De derde algemene brief van de apostel Johannes

3 John

1De ouderling aan den geliefden Gajus, welken ik in waarheid liefheb.
 ouderling Waarom Johannes zichzelf zo noemt, zie 2Jo 1:1.
,
 Gajus, Wie deze Gajus geweest is wordt nergens elders verklaard tenzij hij een van die is geweest waarvan men leest Act 19:29, en Act 20:4; Rom 16:23; 1Co 1:14.
,
 welken ik in Zie 2Jo 1:1.
2Geliefde, voor alle dingen wens ik, dat gij welvaart en gezond zijt, gelijk uw ziel welvaart.
 voor alle dingen Of in alles.
,
 gelijk uw ziel welvaart Namelijk daar zij begaafd is met de kennis der zaligmakende en gezonde leer, en met velerlei christelijke deugden; dat, gelijk gij ene gezonde ziel hebt, gij zo ook een gezond lichaam moogt hebben.

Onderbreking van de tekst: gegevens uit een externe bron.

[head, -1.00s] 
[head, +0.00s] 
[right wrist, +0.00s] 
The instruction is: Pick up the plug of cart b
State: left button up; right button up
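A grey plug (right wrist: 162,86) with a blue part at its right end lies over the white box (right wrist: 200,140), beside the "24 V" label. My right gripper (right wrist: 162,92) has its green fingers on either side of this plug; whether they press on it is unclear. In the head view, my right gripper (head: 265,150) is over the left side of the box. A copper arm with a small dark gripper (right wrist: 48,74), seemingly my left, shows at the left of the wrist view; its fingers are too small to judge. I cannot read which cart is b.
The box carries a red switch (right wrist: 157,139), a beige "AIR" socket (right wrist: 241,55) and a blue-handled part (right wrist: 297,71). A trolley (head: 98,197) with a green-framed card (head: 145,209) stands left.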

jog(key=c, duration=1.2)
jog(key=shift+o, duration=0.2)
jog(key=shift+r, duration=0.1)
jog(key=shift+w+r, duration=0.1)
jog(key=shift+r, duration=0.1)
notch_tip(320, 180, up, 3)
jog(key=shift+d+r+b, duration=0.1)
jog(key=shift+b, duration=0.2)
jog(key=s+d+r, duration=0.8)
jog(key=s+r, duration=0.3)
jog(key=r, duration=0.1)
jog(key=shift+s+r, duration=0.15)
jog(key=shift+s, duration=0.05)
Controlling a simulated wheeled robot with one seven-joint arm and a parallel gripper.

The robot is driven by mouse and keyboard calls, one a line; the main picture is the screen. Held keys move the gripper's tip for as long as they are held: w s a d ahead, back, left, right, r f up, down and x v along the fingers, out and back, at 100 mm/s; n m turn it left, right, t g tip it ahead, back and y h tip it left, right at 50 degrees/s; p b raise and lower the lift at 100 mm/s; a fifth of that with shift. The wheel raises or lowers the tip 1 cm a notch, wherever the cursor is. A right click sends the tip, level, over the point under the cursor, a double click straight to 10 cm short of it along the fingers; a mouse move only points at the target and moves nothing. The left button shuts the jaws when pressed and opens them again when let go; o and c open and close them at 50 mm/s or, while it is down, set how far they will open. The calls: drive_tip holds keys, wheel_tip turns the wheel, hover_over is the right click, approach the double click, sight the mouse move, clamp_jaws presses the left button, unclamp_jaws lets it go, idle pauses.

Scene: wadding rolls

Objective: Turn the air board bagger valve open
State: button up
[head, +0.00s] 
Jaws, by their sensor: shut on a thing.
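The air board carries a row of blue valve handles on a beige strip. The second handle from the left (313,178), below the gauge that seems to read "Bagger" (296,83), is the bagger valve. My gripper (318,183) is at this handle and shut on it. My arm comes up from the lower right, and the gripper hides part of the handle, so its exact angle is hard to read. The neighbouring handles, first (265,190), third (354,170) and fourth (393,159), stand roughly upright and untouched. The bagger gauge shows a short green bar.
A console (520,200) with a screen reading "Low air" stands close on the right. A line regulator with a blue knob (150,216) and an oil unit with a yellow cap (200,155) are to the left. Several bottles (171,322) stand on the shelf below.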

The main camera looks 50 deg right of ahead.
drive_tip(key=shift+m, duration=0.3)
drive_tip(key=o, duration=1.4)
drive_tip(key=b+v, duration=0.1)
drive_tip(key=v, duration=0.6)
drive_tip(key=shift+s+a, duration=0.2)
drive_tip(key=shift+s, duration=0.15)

3Want ik ben zeer verblijd geweest, als de broeders kwamen, en getuigden van uw waarheid, gelijk gij in de waarheid wandelt.
 waarheid, gelijk Dat is, oprechtheid; 1Jo 3:18.
,
 in de waarheid wandelt Zie 2Jo 1:4.
4Ik heb geen meerdere blijdschap dan hierin, dat ik hoor, dat mijn kinderen in de waarheid wandelen.
 mijn kinderen in Dat is, discipelen, die ik door de prediking van het Evangelie heb geboren, gelijk Paulus spreekt van de Corinthiërs, 1Co 4:15.
5Geliefde, gij doet trouwelijk, in al hetgeen gij doet aan de broederen en aan de vreemdelingen,
 trouwelijk, Dat is, gelijk een getrouw uitdeler der goederen, die u de Heere daartoe verleend heeft, betaamt. Zie Luk 12:42; 1Co 4:2.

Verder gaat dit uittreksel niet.